▶ [DATA]
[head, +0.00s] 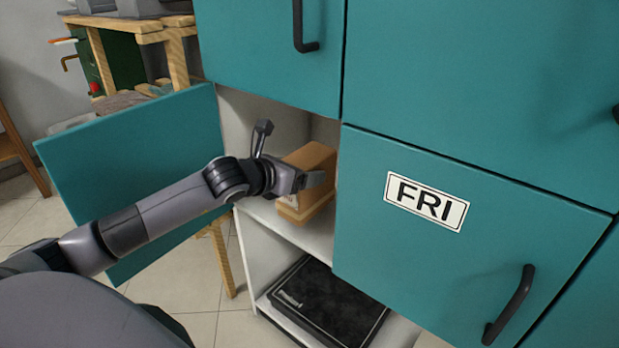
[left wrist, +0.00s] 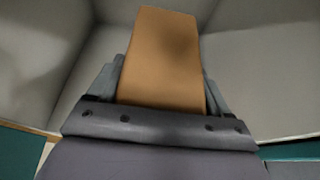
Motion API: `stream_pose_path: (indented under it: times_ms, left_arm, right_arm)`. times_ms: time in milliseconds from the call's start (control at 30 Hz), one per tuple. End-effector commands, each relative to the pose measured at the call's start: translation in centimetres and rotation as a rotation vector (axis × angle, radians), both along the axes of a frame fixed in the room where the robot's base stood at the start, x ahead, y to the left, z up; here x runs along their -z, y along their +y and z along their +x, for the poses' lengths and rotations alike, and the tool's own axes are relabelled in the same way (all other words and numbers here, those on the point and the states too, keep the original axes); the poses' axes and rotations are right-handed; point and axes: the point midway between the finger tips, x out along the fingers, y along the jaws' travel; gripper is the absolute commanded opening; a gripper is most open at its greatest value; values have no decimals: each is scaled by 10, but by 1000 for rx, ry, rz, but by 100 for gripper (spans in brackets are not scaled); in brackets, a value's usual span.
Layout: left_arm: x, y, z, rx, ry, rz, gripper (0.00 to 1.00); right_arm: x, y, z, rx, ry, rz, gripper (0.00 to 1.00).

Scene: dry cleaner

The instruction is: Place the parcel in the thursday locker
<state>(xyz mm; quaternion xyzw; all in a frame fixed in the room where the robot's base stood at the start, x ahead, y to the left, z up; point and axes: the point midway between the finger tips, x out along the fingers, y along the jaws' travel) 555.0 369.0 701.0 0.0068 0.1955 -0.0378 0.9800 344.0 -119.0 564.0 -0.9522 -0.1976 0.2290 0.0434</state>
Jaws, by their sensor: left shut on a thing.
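The parcel (head: 316,160) is a brown cardboard box. My left gripper (head: 312,180) is shut on it, with fingers on both sides. The parcel is inside an open locker compartment, at or just above its shelf (head: 305,235); I cannot tell whether it touches. In the left wrist view the parcel (left wrist: 162,60) stands between the fingers of my left gripper (left wrist: 163,88), with the grey compartment walls around it. The open teal door (head: 135,165) hangs out to the left; its label is not visible. My right gripper is not in view.
The closed locker door marked FRI (head: 430,260) is directly to the right. Another teal door (head: 270,50) is above. A black flat case (head: 330,305) lies in the lower space below the shelf. A wooden table (head: 140,35) stands at the back left.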

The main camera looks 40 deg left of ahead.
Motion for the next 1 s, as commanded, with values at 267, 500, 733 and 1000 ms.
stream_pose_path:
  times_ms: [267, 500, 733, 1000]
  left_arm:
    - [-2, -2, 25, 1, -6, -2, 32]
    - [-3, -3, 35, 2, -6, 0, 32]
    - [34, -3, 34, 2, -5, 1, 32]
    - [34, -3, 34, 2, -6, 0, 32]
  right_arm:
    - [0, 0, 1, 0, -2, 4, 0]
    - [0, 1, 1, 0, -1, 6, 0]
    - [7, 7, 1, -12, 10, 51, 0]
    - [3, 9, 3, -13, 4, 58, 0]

▶ [WRITTEN EXERCISE] Return each line from the material above exactly, but not the pictures.

▶ [REPLY]
[head, +0.00s] 
[left wrist, +0.00s] 
Motion API: `stream_pose_path: (indented under it: times_ms, left_arm, right_arm)`. times_ms: time in milliseconds from the call's start (control at 30 Hz), one per tuple. End-effector commands, each relative to the pose measured at the call's start: translation in centimetres and rotation as a rotation vector (axis × angle, radians), both along the axes of a frame fixed in the room where the robot's base stood at the start, x ahead, y to the left, z up; here x runs along their -z, y along their +y and z along their +x, for the poses' lengths and rotations alike, and the tool's own axes are relabelled in the same way (all other words and numbers here, those on the point and the states too, keep the original axes); the poses' axes and rotations are right-handed; point and axes: the point midway between the finger tips, x out along the fingers, y along the jaws' travel; gripper is the absolute commanded opening; a gripper is most open at its greatest value; values have no decimals: each is scaled by 10, but by 1000 for rx, ry, rz, but by 100 for gripper (spans in brackets are not scaled); in brackets, a value's usual span.
Layout: left_arm: x, y, z, rx, ry, rz, gripper (0.00 to 1.00); right_arm: x, y, z, rx, ry, rz, gripper (0.00 to 1.00).

Scene: dry cleaner

The instruction is: Place the parcel in the thursday locker
<state>(xyz mm; quaternion xyzw; all in a frame fixed in the room where the robot's base stood at the start, x ahead, y to the left, z up; point and axes: the point midway between the finger tips, x out along the fingers, y along the jaws' travel) 555.0 369.0 701.0 0.0068 0.1955 -0.0378 0.9800 344.0 -119.0 564.0 -0.9522 -0.1976 0.2290 0.0434</state>
Jaws, by their sensor: left shut on a thing.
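The parcel (head: 316,160) is a brown cardboard box. My left gripper (head: 312,180) is shut on it, with fingers on both sides. The parcel is inside an open locker compartment, at or just above its shelf (head: 305,235); I cannot tell whether it touches. In the left wrist view the parcel (left wrist: 162,60) stands between the fingers of my left gripper (left wrist: 163,88), with the grey compartment walls around it. The open teal door (head: 135,165) hangs out to the left; its label is not visible. My right gripper is not in view.
The closed locker door marked FRI (head: 430,260) is directly to the right. Another teal door (head: 270,50) is above. A black flat case (head: 330,305) lies in the lower space below the shelf. A wooden table (head: 140,35) stands at the back left.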

The main camera looks 40 deg left of ahead.
Motion for the next 1 s, as commanded, with values at 267, 500, 733 and 1000 ms.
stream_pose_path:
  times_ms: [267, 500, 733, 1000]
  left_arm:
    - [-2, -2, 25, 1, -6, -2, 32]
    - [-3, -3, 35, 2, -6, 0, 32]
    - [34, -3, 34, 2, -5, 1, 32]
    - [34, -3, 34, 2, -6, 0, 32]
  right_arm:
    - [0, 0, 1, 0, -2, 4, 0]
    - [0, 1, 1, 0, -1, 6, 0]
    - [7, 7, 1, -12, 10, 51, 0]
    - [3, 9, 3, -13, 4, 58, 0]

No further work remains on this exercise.